## [EXERCISE DIRECTIONS]
Below is a listing. Return the lines from the one that contains "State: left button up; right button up" to the one that contains "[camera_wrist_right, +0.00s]", both ends included, verbatim and with no pictures.

-------

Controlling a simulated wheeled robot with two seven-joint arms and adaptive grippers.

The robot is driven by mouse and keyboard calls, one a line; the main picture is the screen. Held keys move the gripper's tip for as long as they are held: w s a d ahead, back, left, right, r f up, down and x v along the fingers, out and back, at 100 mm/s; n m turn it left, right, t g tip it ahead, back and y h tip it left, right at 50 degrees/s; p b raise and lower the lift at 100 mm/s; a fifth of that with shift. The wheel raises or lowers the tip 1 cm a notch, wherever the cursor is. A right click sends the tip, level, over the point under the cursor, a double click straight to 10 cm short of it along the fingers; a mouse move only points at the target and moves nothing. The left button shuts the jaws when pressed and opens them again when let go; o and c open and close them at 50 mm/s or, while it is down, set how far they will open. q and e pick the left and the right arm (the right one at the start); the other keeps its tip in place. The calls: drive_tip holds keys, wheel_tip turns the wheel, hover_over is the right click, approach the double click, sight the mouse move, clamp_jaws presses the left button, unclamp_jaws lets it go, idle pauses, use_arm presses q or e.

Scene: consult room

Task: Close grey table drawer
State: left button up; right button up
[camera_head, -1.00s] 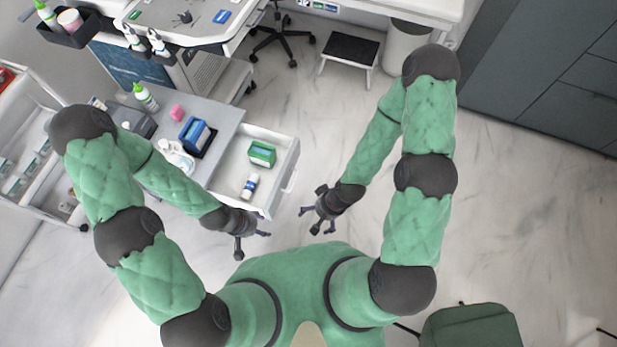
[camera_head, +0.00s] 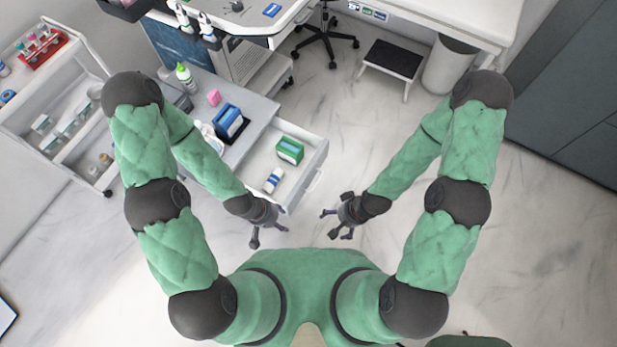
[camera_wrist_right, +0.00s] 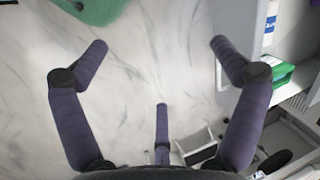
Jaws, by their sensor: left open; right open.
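The grey table (camera_head: 262,108) stands left of centre in the head view. Its white drawer (camera_head: 262,163) is pulled out toward the right, with a handle (camera_head: 314,181) on its front. A green box (camera_head: 290,150) and a white-and-blue bottle (camera_head: 274,180) lie inside it. My left gripper (camera_head: 270,232) is open and empty, just in front of the drawer's near corner. My right gripper (camera_head: 333,222) is open and empty, right of and nearer than the drawer front, apart from it. In the right wrist view the drawer (camera_wrist_right: 238,40) shows at upper right, beside the spread fingers (camera_wrist_right: 160,60).
A blue box (camera_head: 229,122), a pink item (camera_head: 214,97) and a green-capped bottle (camera_head: 186,78) stand on the table. A black-topped step stool (camera_head: 393,60), a waste bin (camera_head: 449,66) and a wheeled chair (camera_head: 326,42) are behind. A white cart (camera_head: 60,110) stands left. The floor right of the drawer is clear.

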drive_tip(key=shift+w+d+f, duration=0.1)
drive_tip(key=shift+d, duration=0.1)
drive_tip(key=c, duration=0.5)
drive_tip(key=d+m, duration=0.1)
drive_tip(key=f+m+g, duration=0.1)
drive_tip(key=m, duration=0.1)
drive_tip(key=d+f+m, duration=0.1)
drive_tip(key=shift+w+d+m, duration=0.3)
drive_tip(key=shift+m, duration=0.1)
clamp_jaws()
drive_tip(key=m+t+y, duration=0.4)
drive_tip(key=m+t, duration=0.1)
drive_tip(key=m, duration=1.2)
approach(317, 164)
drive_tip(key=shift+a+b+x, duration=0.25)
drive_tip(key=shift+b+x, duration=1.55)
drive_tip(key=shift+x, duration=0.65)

-------

## [COMPLETE OUTPUT]
State: left button up; right button up
[camera_head, -1.00s] 
[camera_head, +0.00s] 
[camera_wrist_right, +0.00s] 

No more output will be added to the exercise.